La caractérisation de la jeunesse passée : la jeunesse est présentée comme ponctuée par une alternance d'ombre et de lumière (« çà et là », « ténébreux », « brillant »). Cette alternance est métaphoriquement celle de l'espoir et du désespoir, des élans vers l'idéal et du poids du spleen.
Le bilan décourageant est souligné par le passé composé « on fait » (vers 3) et par la proposition de conséquence. C'est le résultat d'une jeunesse orageuse. La métaphore se poursuit dans l'image du jardin (la vie) dévasté et presque entièrement dépouillé de ses productions comme en automne.

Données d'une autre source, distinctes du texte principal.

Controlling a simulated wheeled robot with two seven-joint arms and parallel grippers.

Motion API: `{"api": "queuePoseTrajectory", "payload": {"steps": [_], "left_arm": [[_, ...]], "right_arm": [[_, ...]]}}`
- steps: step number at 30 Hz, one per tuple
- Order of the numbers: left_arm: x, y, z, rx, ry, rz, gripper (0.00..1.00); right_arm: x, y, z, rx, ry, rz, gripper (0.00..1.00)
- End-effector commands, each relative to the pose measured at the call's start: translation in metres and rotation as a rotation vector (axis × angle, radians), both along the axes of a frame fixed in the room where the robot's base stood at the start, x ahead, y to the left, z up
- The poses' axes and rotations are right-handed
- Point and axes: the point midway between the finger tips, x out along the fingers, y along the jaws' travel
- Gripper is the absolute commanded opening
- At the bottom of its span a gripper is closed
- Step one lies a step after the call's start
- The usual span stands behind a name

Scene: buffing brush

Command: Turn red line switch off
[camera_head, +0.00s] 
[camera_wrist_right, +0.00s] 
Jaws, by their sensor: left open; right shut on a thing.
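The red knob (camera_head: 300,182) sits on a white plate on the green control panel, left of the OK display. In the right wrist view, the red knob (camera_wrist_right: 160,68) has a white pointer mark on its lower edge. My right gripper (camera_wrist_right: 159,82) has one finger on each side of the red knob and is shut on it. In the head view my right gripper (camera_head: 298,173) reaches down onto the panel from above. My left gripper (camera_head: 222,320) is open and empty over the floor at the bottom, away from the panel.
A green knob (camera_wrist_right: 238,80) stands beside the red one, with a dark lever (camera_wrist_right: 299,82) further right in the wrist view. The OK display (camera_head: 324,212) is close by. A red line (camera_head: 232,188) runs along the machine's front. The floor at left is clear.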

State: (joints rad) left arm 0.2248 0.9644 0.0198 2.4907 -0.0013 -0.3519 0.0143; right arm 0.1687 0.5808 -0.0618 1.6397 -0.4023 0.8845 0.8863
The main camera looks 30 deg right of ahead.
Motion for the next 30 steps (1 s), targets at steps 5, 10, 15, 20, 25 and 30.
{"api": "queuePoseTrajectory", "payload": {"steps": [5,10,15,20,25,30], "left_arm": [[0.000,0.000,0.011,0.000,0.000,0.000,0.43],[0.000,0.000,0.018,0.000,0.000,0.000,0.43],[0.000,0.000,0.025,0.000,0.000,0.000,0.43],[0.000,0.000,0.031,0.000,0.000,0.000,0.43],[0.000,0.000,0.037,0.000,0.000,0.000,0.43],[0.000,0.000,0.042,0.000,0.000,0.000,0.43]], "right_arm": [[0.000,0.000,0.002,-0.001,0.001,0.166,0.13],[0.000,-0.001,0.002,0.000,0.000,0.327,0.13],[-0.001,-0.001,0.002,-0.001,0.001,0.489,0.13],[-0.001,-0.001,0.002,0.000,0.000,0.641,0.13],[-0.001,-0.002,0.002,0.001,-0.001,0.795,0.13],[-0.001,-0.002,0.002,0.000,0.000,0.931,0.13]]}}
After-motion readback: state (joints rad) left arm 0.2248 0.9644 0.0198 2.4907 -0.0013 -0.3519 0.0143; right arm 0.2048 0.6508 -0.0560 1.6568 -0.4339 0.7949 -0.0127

L'idée d'alternance soleil / pluie est soulignée par la ponctuation forte (« ; » et « . »).
Deuxième quatrain
Il s'ouvre sur une constatation résignée qui apparaît comme la conséquence (« Voilà que », vers 5) sur le plan de la pensée de la première strophe. C'est un résultat donné en deux étapes successives (« voilà que »... « et que », vers 5 et 6).
Il fait apparaître une suite chronologique (l'automne après l'été). L'image du jardin est prolongée et aggravée (dévastation et nécessité de réparation).
L'utilisation de termes concrets (« pelle », « râteaux ») et l'accumulation des images font de cette strophe une illustration visuelle des désastres du temps.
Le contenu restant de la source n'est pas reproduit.